How to Record Vocals
If you’ve chosen to record your vocals directly into Ableton, you’ll need to open the program’s Preferences window to select the input for the recording. You should be able to choose between your computer’s microphone or an external one connected to an audio interface or a USB mic.
Once you’ve selected the input, you must create an audio track. You can do this using the shortcut Ctrl+T (⌘+T) or by right-clicking on the Arrangement or Session views. Each audio track has its own input. When you’ve chosen one, you’ll see a green bar moving up and down. This means that the signal is entering Ableton.
You’ll need to set your gain level if you have an audio interface. This means you’ll let more or less signal-level enter through the microphone. As you turn up the gain, you’ll notice your voice getting louder in your speakers or headphones. On the Session view, you can check the gain meter to see how high you’ve set the level. For podcasts, you want to aim for around -6dB. Ensure you don’t hit 0dB, as the signal will start to distort and sound bad.
Next, you just need to press the arm track button so it’s ready to record. Then click on the record button at the top of the screen. As you start talking or singing, you’ll notice a waveform appear on the Arrangement view. This means you’re recording.
There are a few simple plugins that you can add to your vocal track to make it sound clearer. You don’t need to get too fancy; just add a few tweaks to give you a great vocal take.
Adding an equalizer (EQ) to your track and cutting some of the lower frequencies can remove any rumble that comes through the microphone. These frequencies aren’t necessary for your voice to be understandable. Sometimes, they can make your track sound boomy, and you’ll lose clarity in your voice. You don’t need to cut too high. A high-pass filter (HPF) cutting up to around 70Hz is plenty.
Next, you can add some very light compression. A compressor is a processor that reduces the loudest peaks and raises the lowest sounds on your recording. You can use one so that your voice isn’t too dynamic. If you move a bit while recording, your voice will be slightly louder or quieter in parts. Using a compressor will set the track to a more consistent volume.
Compressors can be difficult to understand, so here are a few simple suggestions for using one. First, check for the controls that say Ratio, Threshold, and Output. The ratio should be set between 1:1 and 2:1. This will give it a subtle effect that is good for podcasting. Then you need to lower the threshold so it will start acting at a certain level. The further you drop this control, the quieter the track will get. You only need to drop it a little bit, then turn it back up to the original level using the output gain control.
One last part of the process that might be useful is setting your track to mono. If you’re recording using a phone, you might end up with a track that isn’t centered. You might notice your voice moving from side to side or playing exclusively on the left or right channels. Ableton has a plugin, Utility, that can set your track to mono so that your voice appears in the center throughout the whole recording.
You can change the order of these plugins if you want. Each variation can give you different results, so you can play around with them and find the best order. If you want, you can group the plugins and save the group so you can quickly access it next time.

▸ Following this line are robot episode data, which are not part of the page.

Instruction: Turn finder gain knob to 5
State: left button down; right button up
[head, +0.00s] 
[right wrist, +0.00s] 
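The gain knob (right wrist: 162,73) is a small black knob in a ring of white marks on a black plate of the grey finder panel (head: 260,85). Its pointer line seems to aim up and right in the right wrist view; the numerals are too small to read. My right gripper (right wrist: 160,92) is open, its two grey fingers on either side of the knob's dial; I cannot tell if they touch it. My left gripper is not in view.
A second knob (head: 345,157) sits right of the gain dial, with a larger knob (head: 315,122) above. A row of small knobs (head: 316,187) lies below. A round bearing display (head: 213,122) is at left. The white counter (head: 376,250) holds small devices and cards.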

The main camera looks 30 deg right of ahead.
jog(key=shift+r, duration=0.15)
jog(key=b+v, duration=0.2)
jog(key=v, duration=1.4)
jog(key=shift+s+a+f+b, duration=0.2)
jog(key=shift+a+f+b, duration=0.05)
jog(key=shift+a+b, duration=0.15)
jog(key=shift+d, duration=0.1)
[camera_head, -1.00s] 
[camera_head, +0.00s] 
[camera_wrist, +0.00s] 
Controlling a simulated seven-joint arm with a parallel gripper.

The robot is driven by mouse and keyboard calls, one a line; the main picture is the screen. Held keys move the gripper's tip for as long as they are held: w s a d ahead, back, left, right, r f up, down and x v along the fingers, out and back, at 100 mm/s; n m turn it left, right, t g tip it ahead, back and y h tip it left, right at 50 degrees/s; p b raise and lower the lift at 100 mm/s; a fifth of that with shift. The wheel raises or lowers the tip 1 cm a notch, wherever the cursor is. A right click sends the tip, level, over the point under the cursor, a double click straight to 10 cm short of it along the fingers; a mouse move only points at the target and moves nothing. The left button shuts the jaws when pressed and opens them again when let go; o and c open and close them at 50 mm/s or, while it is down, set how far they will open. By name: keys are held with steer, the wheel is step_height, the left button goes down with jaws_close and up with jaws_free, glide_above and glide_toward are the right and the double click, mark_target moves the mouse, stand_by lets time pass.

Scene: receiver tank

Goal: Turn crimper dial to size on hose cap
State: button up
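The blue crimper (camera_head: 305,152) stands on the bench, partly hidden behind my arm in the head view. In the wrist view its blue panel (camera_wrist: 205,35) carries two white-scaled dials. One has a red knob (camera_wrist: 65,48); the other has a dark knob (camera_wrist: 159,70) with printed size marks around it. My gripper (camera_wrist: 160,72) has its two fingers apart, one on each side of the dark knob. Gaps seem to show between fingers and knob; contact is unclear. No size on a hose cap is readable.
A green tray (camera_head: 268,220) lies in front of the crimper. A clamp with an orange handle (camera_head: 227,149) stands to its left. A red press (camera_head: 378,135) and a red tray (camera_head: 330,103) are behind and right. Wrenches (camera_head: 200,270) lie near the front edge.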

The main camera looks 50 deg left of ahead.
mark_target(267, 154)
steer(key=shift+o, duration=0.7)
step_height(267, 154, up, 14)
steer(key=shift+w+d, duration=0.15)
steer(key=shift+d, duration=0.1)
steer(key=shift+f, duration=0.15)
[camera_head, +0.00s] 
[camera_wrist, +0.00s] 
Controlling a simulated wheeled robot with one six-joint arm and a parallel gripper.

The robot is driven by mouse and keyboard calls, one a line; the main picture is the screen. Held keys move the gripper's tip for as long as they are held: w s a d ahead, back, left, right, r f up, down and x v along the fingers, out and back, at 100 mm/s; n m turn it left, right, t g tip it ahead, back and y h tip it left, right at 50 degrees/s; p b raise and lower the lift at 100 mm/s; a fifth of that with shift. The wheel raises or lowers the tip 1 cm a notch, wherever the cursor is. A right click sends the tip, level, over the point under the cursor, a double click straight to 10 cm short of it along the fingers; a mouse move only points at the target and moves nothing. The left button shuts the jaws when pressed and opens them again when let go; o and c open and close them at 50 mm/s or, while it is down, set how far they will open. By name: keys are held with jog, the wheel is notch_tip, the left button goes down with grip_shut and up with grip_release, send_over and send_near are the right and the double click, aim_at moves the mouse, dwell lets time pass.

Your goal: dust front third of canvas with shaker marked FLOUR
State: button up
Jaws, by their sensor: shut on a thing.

Adding Music and Sound Effects
A good podcast needs some music to make it stand out. You can have an intro and outro theme, as well as some subtle background music or sound effects to accentuate what you’re talking about. You can add all these elements to your podcast using Ableton.
Each piece of music should have its own designated audio track so that you can control the volume of each to make them fit.
Extra Tip: Use a Template
Ableton Live can save templates. This means you can create and label all the essential tracks and add any plugins you may need. Then, when you’re ready to start working on another podcast episode, you can select the template and have everything ready for you.
The latest version of Ableton (Live 11) comes with a podcast template. It comes with three tracks that are ready to use:
Each track comes with plugin templates for different styles. This makes it even easier to make quick changes to the overall sound of your tracks.
These three tracks are grouped and have some extra effects that will glue them together. This group has everything you’ll need to make a great-sounding podcast, but you can still add more plugins and tracks if you feel it’s necessary. You can then save this new template, which will appear in the Templates category on the left side of the screen.
What Version of Ableton Live is the Best for Podcasting?
Ableton offers three versions of Live. They are:
If you’re only looking into Ableton for podcasting purposes, Lite might be the best choice for your needs. It’s the cheapest option as it has more limited features. However, these features are more than enough to create a great podcast.
For those of you that want a DAW for podcasting and making music, Standard and Suite are probably better choices. They’re more expensive but have amazing features, especially Suite.
Ableton Live: Pros and Cons
As with any decision, there are many pros and cons to consider when looking into Ableton as your DAW for recording vocals and making podcasts. Let’s look into some so you have the clearest view of Ableton being the software for you.
- Easy to use.
- Intuitive controls.
- Lite, Standard, and Suite versions for different price ranges.
- All the features you need for recording vocals and making podcasts.
- Podcast template included with Ableton Live 11.
- So many features can be confusing for beginners.
- Paid software. Some podcast editing programs are free.
- Not good for podcasts with video.
Ableton Live has all the tools you need to create a great podcast. You can record your vocal takes directly into the program or import them from another device or software. The same goes for any music or sound effects that you may want to use.
It’s also really easy to edit and add effects to your tracks. Your plugin chain can be saved for future use, or you can create a template that includes all the tracks and effects you need for your episodes.
If you’re creating a podcast with video, Ableton might not be the best choice. There are also cheaper audio editing programs that are great for podcasting. So, if you already have Ableton Live, choosing it as your podcasting DAW is a great choice. If you want to make music as well as podcasts, purchasing one of the versions of Ableton is a great choice too.